Tuesday, April 29, 2008


Hubby just came up with a brilliant marketing and counter-insurgency idea. Ever heard of the Annoy-a-tron on ThinkGeek? We've got a new tool that has this sucker beat.

Do you have coworkers that make you crazy?

Are those pesky insurgents holing up in your village and need to be exterminated?

Is your mother-in-law or that good-for-nothing ex-significant other constantly dropping by unannounced?

Well, your troubles are over. Just purchase your very own noisemaker! Cloned from day care-tested toddlers, these tiny wonders are sure to clear a room in record time. Simply provide these amazing feats of nature with some sugar, stand back and enjoy the show!

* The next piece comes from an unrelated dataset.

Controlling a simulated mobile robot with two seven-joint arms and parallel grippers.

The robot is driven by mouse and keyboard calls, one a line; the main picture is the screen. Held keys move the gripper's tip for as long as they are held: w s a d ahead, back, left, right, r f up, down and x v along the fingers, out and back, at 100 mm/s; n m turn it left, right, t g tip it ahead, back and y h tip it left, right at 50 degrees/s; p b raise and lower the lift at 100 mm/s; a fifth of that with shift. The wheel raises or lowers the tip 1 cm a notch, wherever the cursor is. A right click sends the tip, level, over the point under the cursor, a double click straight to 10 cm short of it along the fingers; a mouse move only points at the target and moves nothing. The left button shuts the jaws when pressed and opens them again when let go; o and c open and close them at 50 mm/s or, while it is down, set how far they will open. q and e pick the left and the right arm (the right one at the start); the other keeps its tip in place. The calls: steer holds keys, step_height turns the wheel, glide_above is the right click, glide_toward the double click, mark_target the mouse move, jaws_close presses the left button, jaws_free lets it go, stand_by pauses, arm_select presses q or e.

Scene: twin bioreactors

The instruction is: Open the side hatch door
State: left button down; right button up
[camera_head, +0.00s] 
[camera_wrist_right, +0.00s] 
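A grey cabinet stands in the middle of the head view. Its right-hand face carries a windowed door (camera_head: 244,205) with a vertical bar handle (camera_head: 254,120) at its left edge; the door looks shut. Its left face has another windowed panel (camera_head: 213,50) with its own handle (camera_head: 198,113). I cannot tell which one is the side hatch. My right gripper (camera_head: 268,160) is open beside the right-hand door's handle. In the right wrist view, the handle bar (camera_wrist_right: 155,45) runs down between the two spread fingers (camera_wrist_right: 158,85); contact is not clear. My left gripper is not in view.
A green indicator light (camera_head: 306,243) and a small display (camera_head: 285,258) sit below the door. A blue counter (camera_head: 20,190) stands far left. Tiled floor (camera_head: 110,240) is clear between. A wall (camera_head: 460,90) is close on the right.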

As an added bonus, these noisemakers also come with a variety of smells and bodily functions for you to choose from in case you have a particularly nasty visitor. These features also prove effective when combined with other interrogation techniques, ranging from sleep deprivation to Chinese water torture.

Call now to order your very own noisemaker! Act now - supplies are limited!

Disclaimer: Cloned children must be fed and cleaned daily. Failure to do so will result in mass hysteria, destruction of property and possible incarceration.

1 comment:

Sue said...

no need to clone, I'll send mine along just about anywheres, as long as the receiver pays the damned airfare...


you gots the teens to go yet m'girl!